▶ _Task goal_:
Restate verbatim the lines between the one holding "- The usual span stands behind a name" and the one holding "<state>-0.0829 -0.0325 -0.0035", both included, and no others.

===============

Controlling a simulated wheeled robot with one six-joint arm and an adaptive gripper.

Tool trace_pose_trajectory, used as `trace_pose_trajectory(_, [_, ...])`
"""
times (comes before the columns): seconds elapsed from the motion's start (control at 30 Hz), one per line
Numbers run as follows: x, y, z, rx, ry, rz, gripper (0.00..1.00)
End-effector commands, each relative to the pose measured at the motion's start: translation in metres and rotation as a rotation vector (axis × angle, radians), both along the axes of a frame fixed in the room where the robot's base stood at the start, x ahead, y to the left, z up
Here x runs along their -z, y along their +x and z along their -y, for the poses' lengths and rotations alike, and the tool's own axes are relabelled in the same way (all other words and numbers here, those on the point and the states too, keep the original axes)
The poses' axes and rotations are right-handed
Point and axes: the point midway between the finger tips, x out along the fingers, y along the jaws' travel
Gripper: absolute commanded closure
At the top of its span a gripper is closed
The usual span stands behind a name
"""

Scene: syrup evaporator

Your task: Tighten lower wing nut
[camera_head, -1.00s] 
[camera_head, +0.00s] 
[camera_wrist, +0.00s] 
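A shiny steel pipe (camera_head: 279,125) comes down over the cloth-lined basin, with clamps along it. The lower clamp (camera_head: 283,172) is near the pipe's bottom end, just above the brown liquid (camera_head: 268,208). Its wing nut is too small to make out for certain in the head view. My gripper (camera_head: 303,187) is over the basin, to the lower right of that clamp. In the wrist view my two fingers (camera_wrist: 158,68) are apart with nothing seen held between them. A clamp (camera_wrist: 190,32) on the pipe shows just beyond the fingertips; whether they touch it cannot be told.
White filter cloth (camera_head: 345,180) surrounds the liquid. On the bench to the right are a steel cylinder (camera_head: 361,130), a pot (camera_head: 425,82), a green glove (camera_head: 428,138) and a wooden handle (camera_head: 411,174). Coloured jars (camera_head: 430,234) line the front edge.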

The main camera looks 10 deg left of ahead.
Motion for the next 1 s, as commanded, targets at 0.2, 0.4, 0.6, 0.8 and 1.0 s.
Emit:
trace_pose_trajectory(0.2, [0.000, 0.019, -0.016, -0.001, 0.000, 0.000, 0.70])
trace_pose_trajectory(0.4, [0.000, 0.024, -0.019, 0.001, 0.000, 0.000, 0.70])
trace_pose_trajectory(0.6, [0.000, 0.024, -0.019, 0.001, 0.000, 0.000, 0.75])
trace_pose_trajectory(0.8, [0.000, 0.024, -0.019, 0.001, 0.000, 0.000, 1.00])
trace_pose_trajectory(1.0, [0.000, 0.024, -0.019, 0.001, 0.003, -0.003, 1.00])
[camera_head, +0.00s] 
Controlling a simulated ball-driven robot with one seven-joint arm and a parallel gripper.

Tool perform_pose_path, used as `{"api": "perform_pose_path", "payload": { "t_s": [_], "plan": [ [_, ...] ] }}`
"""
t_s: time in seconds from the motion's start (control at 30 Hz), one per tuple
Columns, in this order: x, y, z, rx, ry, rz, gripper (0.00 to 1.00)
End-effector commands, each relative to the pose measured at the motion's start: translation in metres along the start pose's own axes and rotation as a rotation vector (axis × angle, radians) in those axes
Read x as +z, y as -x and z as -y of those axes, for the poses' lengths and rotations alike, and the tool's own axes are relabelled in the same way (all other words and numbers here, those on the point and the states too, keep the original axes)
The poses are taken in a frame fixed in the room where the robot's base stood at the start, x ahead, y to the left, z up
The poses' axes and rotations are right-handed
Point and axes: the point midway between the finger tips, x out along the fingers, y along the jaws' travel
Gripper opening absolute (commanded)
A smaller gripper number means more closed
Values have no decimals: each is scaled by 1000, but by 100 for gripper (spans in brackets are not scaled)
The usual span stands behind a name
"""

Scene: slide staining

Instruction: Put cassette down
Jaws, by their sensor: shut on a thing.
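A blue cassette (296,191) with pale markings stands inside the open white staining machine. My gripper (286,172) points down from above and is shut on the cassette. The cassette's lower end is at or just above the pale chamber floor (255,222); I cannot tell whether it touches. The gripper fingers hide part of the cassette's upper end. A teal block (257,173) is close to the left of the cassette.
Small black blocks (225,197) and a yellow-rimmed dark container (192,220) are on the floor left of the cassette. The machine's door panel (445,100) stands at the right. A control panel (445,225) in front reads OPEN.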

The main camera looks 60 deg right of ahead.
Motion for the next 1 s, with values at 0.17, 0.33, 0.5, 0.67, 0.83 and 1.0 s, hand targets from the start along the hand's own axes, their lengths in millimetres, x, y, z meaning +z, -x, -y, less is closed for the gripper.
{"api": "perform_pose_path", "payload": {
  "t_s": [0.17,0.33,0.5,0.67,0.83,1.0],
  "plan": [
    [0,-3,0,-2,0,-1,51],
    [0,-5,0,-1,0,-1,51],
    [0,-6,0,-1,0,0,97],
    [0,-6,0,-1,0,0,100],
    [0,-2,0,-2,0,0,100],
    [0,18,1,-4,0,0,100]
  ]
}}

===============

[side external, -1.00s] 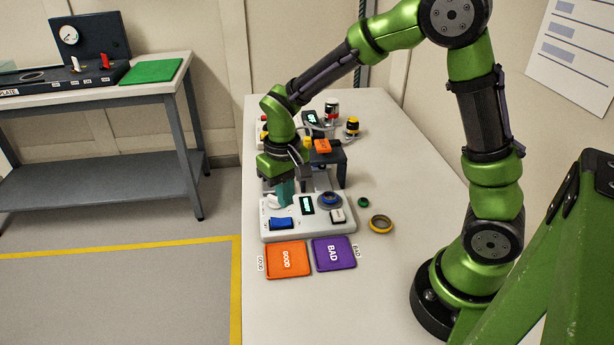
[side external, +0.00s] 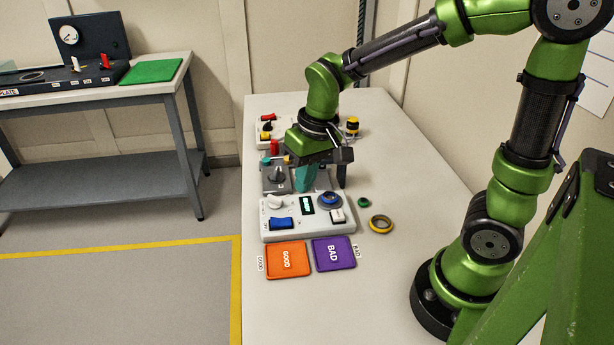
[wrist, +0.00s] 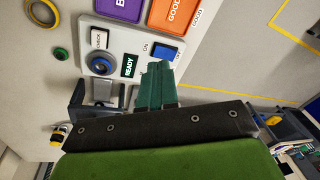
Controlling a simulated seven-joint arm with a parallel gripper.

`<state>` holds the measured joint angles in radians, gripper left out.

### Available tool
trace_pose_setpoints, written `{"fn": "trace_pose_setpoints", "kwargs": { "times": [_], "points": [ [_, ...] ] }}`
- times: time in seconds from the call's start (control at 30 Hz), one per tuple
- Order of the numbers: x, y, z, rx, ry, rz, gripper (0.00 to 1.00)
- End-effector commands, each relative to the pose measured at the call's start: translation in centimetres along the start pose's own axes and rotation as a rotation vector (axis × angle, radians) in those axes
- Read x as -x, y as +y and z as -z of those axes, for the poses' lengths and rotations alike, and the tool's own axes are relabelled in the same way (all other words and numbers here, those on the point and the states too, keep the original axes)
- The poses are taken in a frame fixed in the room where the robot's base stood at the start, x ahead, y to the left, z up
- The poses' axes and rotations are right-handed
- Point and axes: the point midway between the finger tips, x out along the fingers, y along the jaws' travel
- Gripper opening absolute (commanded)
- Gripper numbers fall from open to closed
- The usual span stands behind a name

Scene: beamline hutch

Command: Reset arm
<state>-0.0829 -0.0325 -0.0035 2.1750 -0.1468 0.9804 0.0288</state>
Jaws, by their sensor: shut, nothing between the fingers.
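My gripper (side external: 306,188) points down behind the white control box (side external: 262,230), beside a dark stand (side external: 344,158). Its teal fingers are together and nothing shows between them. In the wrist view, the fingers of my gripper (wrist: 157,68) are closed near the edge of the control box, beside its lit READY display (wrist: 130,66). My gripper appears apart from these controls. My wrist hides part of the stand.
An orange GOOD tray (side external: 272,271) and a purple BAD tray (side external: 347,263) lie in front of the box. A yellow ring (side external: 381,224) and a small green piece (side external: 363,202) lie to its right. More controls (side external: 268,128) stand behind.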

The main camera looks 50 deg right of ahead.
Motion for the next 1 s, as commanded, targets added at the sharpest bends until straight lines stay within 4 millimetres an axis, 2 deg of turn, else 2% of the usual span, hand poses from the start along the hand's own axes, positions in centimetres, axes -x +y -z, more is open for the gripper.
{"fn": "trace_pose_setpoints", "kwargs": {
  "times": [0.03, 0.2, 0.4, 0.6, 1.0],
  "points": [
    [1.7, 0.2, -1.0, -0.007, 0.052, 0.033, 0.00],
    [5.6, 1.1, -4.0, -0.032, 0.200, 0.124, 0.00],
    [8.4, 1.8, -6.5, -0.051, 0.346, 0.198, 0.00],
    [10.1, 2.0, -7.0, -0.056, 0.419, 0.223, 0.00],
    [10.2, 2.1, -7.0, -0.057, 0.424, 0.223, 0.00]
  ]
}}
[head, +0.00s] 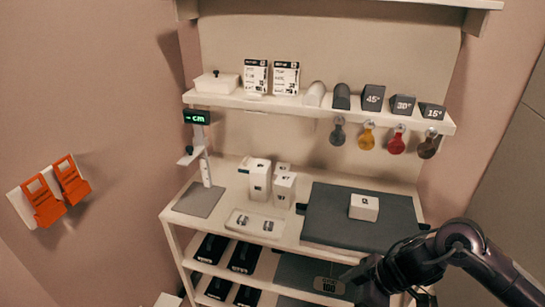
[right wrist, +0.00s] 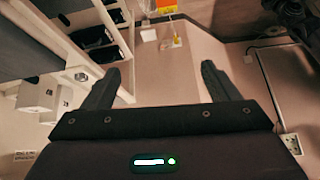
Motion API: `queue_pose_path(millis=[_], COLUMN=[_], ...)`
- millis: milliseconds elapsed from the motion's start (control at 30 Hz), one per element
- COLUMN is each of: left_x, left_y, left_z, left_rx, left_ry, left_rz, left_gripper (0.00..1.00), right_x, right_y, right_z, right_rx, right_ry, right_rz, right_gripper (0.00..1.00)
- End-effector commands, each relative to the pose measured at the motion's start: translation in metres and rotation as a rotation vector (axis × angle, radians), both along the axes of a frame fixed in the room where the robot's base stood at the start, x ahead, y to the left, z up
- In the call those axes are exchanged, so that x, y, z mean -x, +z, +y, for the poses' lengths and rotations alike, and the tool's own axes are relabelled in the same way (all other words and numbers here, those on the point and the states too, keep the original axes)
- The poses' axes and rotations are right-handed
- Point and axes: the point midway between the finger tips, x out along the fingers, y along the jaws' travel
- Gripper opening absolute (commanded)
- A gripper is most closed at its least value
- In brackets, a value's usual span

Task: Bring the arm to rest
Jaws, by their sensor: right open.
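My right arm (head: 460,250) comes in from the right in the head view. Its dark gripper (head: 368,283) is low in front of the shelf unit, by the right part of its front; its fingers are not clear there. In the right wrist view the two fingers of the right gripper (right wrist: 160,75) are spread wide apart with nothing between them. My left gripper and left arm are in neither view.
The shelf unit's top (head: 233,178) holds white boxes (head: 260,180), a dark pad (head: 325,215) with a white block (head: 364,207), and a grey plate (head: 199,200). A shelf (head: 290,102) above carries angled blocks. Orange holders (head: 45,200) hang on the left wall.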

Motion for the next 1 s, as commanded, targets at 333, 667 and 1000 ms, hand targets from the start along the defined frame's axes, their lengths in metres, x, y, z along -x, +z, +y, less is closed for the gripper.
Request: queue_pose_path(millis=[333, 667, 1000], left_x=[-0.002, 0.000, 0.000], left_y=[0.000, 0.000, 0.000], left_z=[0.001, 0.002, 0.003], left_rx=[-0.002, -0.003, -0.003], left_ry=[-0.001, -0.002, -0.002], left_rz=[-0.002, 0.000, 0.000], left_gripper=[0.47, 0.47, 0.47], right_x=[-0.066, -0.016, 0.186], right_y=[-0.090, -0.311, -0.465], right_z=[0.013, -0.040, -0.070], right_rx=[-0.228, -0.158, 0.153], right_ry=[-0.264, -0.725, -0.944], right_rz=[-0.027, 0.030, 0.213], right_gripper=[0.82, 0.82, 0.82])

===============

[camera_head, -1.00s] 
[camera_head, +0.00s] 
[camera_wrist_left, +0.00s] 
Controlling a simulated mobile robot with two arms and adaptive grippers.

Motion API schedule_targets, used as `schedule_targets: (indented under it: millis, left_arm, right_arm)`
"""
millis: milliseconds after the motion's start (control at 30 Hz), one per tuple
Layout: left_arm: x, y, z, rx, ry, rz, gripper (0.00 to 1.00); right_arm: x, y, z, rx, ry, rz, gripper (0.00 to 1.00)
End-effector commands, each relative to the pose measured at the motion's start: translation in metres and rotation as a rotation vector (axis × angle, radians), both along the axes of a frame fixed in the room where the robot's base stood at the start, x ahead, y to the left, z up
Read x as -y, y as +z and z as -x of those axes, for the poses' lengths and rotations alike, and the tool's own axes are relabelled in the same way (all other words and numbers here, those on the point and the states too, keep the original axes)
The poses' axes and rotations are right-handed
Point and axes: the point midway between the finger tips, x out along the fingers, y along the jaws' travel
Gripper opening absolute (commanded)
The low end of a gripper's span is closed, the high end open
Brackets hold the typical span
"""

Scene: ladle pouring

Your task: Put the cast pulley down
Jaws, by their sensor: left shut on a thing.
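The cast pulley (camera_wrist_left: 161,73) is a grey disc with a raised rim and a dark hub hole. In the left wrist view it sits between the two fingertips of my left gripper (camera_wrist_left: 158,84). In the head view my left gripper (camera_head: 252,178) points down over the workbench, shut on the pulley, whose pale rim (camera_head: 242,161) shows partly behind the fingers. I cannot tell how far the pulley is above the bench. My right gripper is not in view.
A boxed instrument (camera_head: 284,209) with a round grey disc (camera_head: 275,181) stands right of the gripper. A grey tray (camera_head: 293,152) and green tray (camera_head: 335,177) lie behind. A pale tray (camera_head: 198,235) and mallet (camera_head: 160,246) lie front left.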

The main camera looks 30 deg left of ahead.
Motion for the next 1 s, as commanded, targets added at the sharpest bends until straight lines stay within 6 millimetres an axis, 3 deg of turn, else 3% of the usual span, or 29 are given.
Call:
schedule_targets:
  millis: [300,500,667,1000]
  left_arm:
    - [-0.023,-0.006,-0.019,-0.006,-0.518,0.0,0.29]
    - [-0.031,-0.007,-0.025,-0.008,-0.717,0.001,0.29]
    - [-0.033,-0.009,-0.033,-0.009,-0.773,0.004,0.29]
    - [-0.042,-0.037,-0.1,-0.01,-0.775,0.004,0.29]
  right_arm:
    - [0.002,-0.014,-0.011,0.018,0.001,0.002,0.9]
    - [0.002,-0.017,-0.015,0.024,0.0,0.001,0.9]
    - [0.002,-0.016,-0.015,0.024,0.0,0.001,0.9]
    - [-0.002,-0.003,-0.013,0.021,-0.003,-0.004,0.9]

===============

▶ _Answer for this exercise_:
- The usual span stands behind a name

Scene: beamline hutch

Command: Reset arm
<state>-0.0829 -0.0325 -0.0035 2.1750 -0.1468 0.9804 0.0288</state>

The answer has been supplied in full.